Post by Rod Pemberton
Ok, I'll humor you. What's the smallest set of general (i.e., no fpu, no
SSE, no XMM, etc) x86 assembly instructions needed to program general x86
assembly? There, that's asm related... Yes? Is it lodsb, stosb, push,
pop, xchg, loop, jcxz and arithmetic instructions? Or, can you think up any
other use for "rep lodsb" other than that posted by Jim Leonard on
comp.lang.asm.x86 recently?
I've seen just "lodsb" used as a replacement for "inc esi" (Fasm code
uses it, IIRC)... Does that count?
Post by Rod Pemberton
--
Why isn't this killing the "quote"? Didn't want it to, but expected it
to... Maybe my newsreader's broken...
Post by Rod Pemberton
You know, people come and go. alt.* is/was for stuff that's less
controlled. comp.*, e.g., comp.lang.asm, is for assembly "without the
bilge". If you want to see a "dead" group, try that one...
My understanding is that the creation of c.l.a.x. (per vote of c.l.a.
denizens, on account of the "bilge") was supposed to "kill" c.l.a. Last
I tried it, it *did* work... although not carried on all servers, I guess...
Post by Rod Pemberton
And,
comp.lang.asm.x86, which is moderated, is for x86 assembly - at the
discretion of Chuck... But, moderated groups are a pain in the rear. You
can't read what others posted until they clear the moderator, so there might
be 10 or most posts saying the same thing.
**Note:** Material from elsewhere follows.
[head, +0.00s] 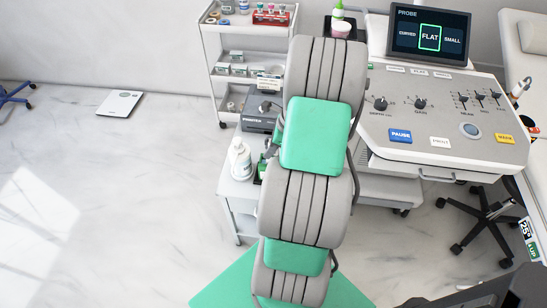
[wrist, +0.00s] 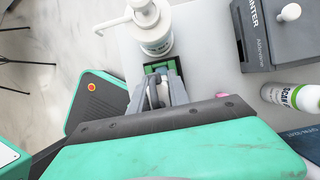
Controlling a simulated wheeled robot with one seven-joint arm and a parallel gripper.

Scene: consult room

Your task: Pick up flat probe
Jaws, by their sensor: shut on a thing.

And, when you reply, there might
be 10 or more posts that say the same thing... And, you have to wait and
wait and wait for the moderator to see if anyone replied, who replied, and
what they said. And, you're never quite sure why some posts "go missing".
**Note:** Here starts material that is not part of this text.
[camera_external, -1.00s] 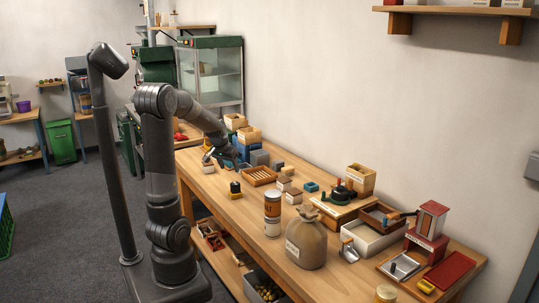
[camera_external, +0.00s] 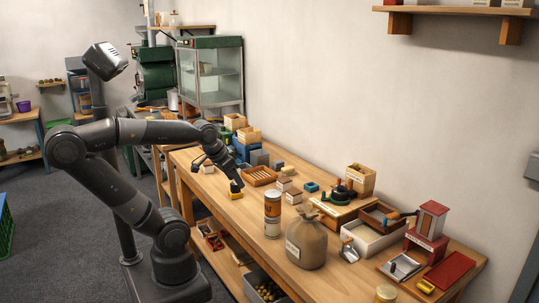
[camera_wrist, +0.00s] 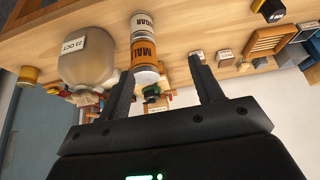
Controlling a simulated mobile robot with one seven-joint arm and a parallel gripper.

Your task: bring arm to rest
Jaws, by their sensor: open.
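My gripper (camera_external: 236,181) is above the left end of the wooden workbench (camera_external: 222,210), close to a small yellow and black block (camera_external: 236,191). In the wrist view my gripper (camera_wrist: 163,72) has its two dark fingers spread apart with nothing held between them. The wrist view looks along the bench at a tilt. It shows the sack (camera_wrist: 88,57) and the labelled cans (camera_wrist: 144,50) beyond the fingers. My arm bends out over the bench from its base at the lower left.
Near my gripper stand a slatted wooden tray (camera_external: 259,176), wooden boxes (camera_external: 248,135) and grey blocks (camera_external: 259,157). A can (camera_external: 272,214), a sack (camera_external: 306,242) and a red hand-cranked device (camera_external: 430,228) stand farther right. Grey floor left of my base is open.
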Were they "moderated", i.e., censored by deletion? The moderators always
claim they never got the post... Moderated groups loose the "immediacy" of
non-moderated groups.
My understanding is that most moderated groups are far slower than
c.l.a.x. If your post is rejected by the moderator, you *should* get a
rejection message... provided that you're using a valid "From" address,
which I understand you don't...
Post by Rod Pemberton
Well, I haven't seen a post here from the "KKK" in a while (Kotler,
Kleebauer, or Kern).
Hadn't thought of us quite that way. :) I'm still around. I think
Herbert's still with us. I fear Wolfgang may have "gone missing".
Post by Rod Pemberton
They were contributing much "pure" assembly content.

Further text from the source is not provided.